- TASK STATEMENT
Starting with the first line of the data below, copy each line up to and including the one containing "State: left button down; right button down". Pictures stay out.

- SUPPLIED INFORMATION
####
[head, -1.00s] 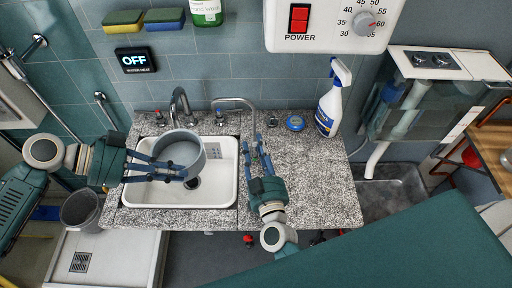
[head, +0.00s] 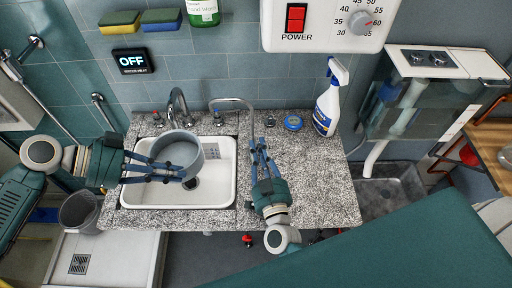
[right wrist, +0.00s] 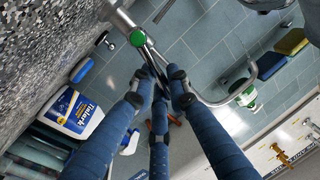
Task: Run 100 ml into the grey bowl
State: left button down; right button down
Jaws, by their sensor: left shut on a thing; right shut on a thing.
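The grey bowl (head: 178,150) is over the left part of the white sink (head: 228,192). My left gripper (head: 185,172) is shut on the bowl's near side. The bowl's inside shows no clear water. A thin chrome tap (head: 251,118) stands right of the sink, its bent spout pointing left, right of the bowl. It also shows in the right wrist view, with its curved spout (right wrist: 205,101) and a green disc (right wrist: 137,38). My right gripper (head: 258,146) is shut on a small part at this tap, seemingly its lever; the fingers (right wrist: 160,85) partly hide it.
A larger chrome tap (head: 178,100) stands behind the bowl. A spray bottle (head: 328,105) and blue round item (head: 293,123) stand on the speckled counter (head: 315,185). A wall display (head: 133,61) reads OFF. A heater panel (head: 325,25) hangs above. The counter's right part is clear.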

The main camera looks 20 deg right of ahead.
####
- EXPECTED ANSWER
[head, -1.00s] 
[head, +0.00s] 
[right wrist, +0.00s] 
Task: Run 100 ml into the grey bowl
State: left button down; right button down

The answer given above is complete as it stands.